In the lead column in last Sunday’s New York Times “Review” section, Professor Drew Westen of Emory University asked, “What Happened to Obama?” But the lengthy essay did far more than raise a question about the current president. It indicted Obama’s leadership qualities and his record as president.
And, while it didn’t call for a challenge from the left to his re-election, that possibility is what many liberals may soon be contemplating, if they aren’t already. With 30 months of his presidency now in the books, it is clear that this man is not the champion of liberal causes many thought (or at least hoped) he would be. But beyond concerns about his ideological views, he represents the worst of two unacceptable qualities in the leader the country needs at this time in its history: He is ineffective and indecisive.
Ineffectively indecisive may sound harsh, but it isn’t inaccurate. Obama has been conciliatory when he needed to be firm and irresolute when he needed to be committed. In his speeches and press conferences, he has sounded far more like a mediator than a leader, and in his actions, he has been far more willing to meet demands than to make them.
The result on issue after issue has been acquiescence to the growing militancy of the far right (as represented by the Tea Party, which, for all intents and purposes, is the current Republican Party). And his acquiescence to that militancy has now adversely affected the nation’s creditworthiness, stalled the struggling economic recovery, and created a strong likelihood of a “double-dip” recession.
Obama’s supporters make excuses that are increasingly unconvincing. The claim that the Tea Party makes Obama’s job much tougher is only true to the extent that any weak leader would have a tough time with a militant opposition. But let’s remember how the Tea Party movement gained traction in the first place. It was in response to Obama’s early legislative initiatives, in particular, his stimulus bill, his efforts to reform the nation’s health care system, and his attempt to regulate the financial industry.
In each instance, Obama’s measures were either ill-defined (health care and the initial financial regulatory plan) or inadequate for the problem at hand (the stimulus bill and the ultimate financial regulatory bill). And in each instance, Obama himself did precious little to lead the fight for what he wanted.

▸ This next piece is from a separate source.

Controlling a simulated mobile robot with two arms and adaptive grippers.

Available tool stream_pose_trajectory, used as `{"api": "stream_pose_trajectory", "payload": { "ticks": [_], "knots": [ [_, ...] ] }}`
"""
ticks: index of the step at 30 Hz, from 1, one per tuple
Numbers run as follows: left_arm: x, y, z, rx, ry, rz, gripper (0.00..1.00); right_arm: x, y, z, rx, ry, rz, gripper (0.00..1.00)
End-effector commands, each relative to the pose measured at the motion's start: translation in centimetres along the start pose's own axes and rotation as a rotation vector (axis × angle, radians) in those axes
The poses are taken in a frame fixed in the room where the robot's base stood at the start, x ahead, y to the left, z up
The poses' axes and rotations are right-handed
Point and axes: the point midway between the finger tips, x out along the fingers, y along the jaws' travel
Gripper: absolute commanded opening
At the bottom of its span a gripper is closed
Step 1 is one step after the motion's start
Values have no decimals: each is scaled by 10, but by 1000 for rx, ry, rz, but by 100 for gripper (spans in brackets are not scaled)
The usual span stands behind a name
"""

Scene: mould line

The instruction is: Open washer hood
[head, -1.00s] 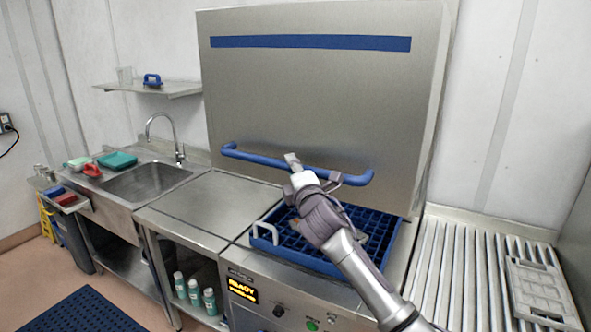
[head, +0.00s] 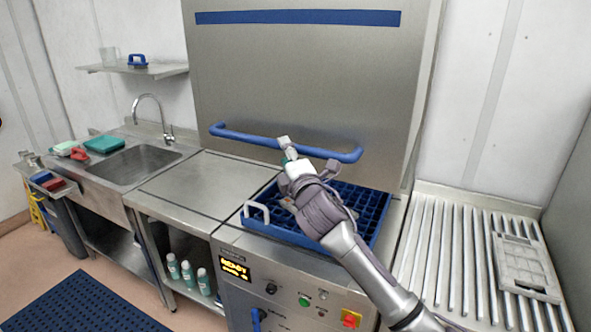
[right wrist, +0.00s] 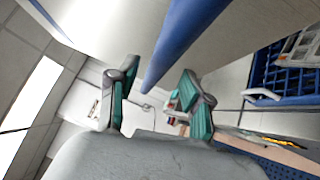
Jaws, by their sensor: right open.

Instead, he allowed Congress to come up with the bills, acting as if he were just a sideline observer instead of the single person in our system who can identify the needs of the country with a voice of unimpeachable authority. George W. Bush, of all people, proved this point time and again as he pushed vigorously for his tax cuts, his wars and his assaults on individual liberty.
Bush got a half million fewer popular votes than his opponent in 2000 (only winning the election when the Supreme Court awarded him Florida’s Electoral College votes), but on taking office he immediately acted as if he secured a mandate in pushing a highly partisan agenda. Obama did win a landslide victory in both the popular vote and the Electoral College, but he did nothing more than lay out a wish list of important programs he wanted to pursue, never claiming a mandate or, more importantly, acting as if he had one.

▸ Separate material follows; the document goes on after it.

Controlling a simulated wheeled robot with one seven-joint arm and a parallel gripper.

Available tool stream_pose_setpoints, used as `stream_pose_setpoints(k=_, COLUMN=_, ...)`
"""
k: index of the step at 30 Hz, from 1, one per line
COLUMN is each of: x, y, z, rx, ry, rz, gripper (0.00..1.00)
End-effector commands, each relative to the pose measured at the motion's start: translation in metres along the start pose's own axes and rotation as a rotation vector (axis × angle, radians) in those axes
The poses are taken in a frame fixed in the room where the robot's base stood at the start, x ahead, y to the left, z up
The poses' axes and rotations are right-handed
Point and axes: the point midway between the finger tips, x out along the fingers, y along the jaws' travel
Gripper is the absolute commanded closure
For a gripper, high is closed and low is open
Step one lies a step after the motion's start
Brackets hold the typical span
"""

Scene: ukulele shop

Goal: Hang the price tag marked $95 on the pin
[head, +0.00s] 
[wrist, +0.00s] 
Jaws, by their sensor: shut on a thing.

But why else was he elected so handily after a campaign that stressed the need for “change”? If you run for the office of president as a “change candidate,” the assumption is that you are going to push for real change when you get elected. But on taking office Obama only indicated vaguely and generally what the country needed: health care reform, energy independence, better education (the three pillars of his first Congressional address). The specifics were never forthcoming, and the second and third pillars still haven’t been addressed.
The attacks from the right began immediately, and while some of it (the “birther” claims, in particular) smacked of a racist backlash, most of it was just politics, aggressive politics, to be sure, but just politics nonetheless.
In response, Obama showed that when it comes to political fights, he isn’t a fighter. Instead of fighting back, he tried to placate and conciliate, neither approach especially effective when the other side just wants to attack and diminish you. And, over time, the Republicans have succeeded in doing just that.
But Obama’s real failing has been in the area that was thought to be one of his strengths, to wit: he has not communicated effectively. He hasn’t used his “bully pulpit” to educate or to explain the reasons for his actions and for the proposals and programs he sought to implement. Thus, the health care bill was a year in the making and Obama still has not articulated the reason it is so important to a point of meaningful understanding.
Ironically, in dealing with the public, Obama has been far too political. His speeches, instead of educating, seek to simplify the calculus of a decision to second-grade arithmetic. He acts as if the complexities of policy judgments are beyond the intellectual grasp of the populace, thereby playing right into the hands of the opposition, which is much better at simplifying policy issues than he will ever be.
Ultimately, a president must be judged by what has happened on his watch relative to what he said would happen in his campaign. And this president has not brought about meaningful “change,” either in the policy judgments he has made or in the way he has run his presidency. Moreover, he has not solved the main problem he confronted when he took office, which was “the economy, stupid.”
Instead, he has attempted half solutions either because he thought they’d be enough (the stimulus bill) or because he didn’t think he could get anything more (the debt ceiling “compromise”). In each instance, he has been too timid, too conciliatory, too indecisive, and too “centrist.”
Obama’s liberal “base” may stick with him, but at this point, an alternative candidate from the left would be attractive, even if only to register a fully-merited protest.